Business Editors
NEW YORK--(BUSINESS WIRE)--April 28, 2004
GMAC Commercial Mortgage Securities Inc.'s commercial mortgage pass-through certificates, series 1998-C2, are affirmed by Fitch Ratings as follows:
-- $109.3 million class A-1 'AAA';
-- $1.4 billion
-- Interest Only (IO) class X 'AAA';
-- $126.5 million class B 'AAA';
-- $113.9 million class C 'AA';
-- $164.5 million class D 'BBB+';
-- $38.0 million class E 'BBB-';
-- $88.6 million class F 'BB+';
-- $44.3 million class G 'BB';
-- $19.0 million class H 'BB-';
-- $19.0 million class J 'B+';
-- $19.0 million class K 'B';
-- $25.3 million class L 'B-';
-- $19.0 million class M 'CCC'.
The $11 million class N is not rated by Fitch.
The affirmations reflect the transaction's continued stable performance. As of April 2004 distribution date the transaction paid down 14.3% to $2.17 billion from $2.53 billion at issuance.
Currently, eleven loans (3.42%) are in special servicing, with losses expected on six (1.3%). In addition, six of the specially serviced loans (1%) are 90 days delinquent. The non rated class N is sufficient, to absorb expected losses.

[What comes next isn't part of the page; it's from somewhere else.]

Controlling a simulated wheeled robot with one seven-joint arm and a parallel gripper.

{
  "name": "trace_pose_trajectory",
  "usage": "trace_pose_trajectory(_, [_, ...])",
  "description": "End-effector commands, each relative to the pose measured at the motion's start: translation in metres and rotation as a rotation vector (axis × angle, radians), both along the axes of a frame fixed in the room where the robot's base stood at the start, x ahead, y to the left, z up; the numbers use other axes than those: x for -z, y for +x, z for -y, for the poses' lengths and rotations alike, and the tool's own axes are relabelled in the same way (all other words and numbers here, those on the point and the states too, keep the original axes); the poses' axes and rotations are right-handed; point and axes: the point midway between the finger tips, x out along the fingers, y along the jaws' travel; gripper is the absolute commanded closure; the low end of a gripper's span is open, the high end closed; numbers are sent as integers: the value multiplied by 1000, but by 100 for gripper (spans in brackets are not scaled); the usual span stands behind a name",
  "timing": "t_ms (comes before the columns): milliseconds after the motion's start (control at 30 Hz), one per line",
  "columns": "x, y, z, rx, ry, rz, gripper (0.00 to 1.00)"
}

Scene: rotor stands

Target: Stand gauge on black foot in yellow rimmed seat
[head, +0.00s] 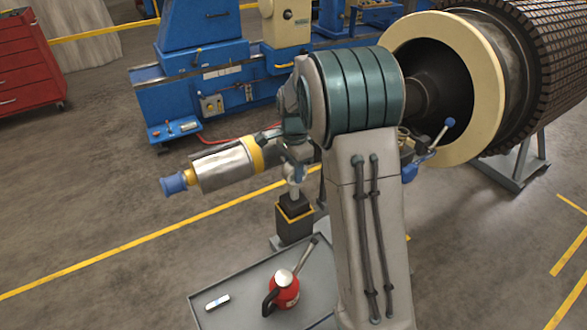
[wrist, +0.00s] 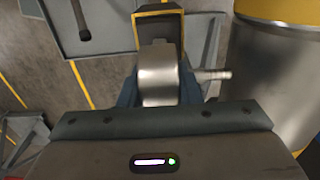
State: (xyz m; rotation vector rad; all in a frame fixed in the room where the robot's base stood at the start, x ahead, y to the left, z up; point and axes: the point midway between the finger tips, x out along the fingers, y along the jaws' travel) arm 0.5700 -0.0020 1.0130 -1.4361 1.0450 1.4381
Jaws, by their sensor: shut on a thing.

The largest specially serviced loan, Abbot Road Plaza (0.30%), is secured by a 169,400 square feet (sf) retail strip mall located in Lackawanna, NY. The 55,000 sf anchor store, Quality Markets, filed bankruptcy and closed their store. The center is currently 60% occupied and 90 days delinquent. The borrower is actively trying to market the vacant anchor store.
Fitch reviewed its credit assessments of the following top five loans (25.4%): OPERS Factory Outlet Portfolio, Arden Portfolio, Boykin Portfolio, Grove Property Trust and South Towne. The debt service coverage ratio (DSCR) for each loan is calculated using servicer provided net operating income less required reserves divided by debt service payments based on the current balance using a Fitch stressed refinance constant. Based on their stable performance, four loans maintain investment grade credit assessments and one loan (Boykin Portfolio) maintains a non-investment grade credit assessment.
The OPERS Factory Outlet Portfolio (8.6%) is secured by twelve cross-collateralized and cross-defaulted factory outlet properties. The properties are located in eight states and in predominately resort areas. The weighted average occupancy for the properties has decreased to 94.3% as of year end (YE) 2003 compared to 96.3% at issuance. Despite the drop in the portfolio's overall occupancy, the DSCR as of YE 2003 increased to 1.73 times (x) compared to 1.68x at issuance.
Arden Portfolio (6.2%) is secured by 22 cross-collateralized and cross-defaulted office and industrial properties in Southern California. The gross leasable area (GLA) for the portfolio is 2.3 million square feet, which had occupancy of 100% as of YE 2003, compared to 97.3% at issuance. The YE 2003 DSCR improved to 1.89x compared to 1.32x at issuance.
The Boykin Portfolio (4.8%) originally was secured by ten cross-collateralized and cross-defaulted Doubletree Corporation flagged, full-service hotel properties. In June 2003 the borrower released four hotels and substituted in one hotel located in San Antonio, TX. On December 17, 2003 the Portland Oregon Development Commission used its power of imminent domain to take the Portland Downtown Doubletree property. The purchase price for the property was approximately $22 million. The master servicer released the property for a pay down of $16.9 million, and an additional $2.8 million of net sale proceeds were deposited into the lockbox account. The YE 2003 DSCR for the remaining six hotels was 1.37x compared to 1.62x for the ten hotels at issuance. The decline in DSCR is attributed to a decrease in occupancy throughout the portfolio.
Grove Property Trust (2.9%) is secured by seventeen cross-collateralized and cross-defaulted multifamily properties totaling 1,950 apartment and condominium units located in Connecticut, Massachusetts and Rhode Island areas. The YE 2003 DSCR was 2.84x compared to 1.42x at issuance. The properties have benefited from increased occupancy and stabilized rents since issuance.
The South Towne Mall (2.9%) is secured by 627,168 sf of a 923,793 sf regional mall located in Sandy, UT, approximately fifteen miles south of Salt Lake City. As of YE 2003 the occupancy for the collateral had increased to 96.0% compared to 87.2% at issuance. The DSCR as of YE 2003 increased to 1.77x compared to 1.31x at issuance.
Fitch applied various hypothetical stress scenarios taking into consideration all of the above concerns. Even under these stress scenarios, the resulting subordination levels were sufficient to affirm the designated classes.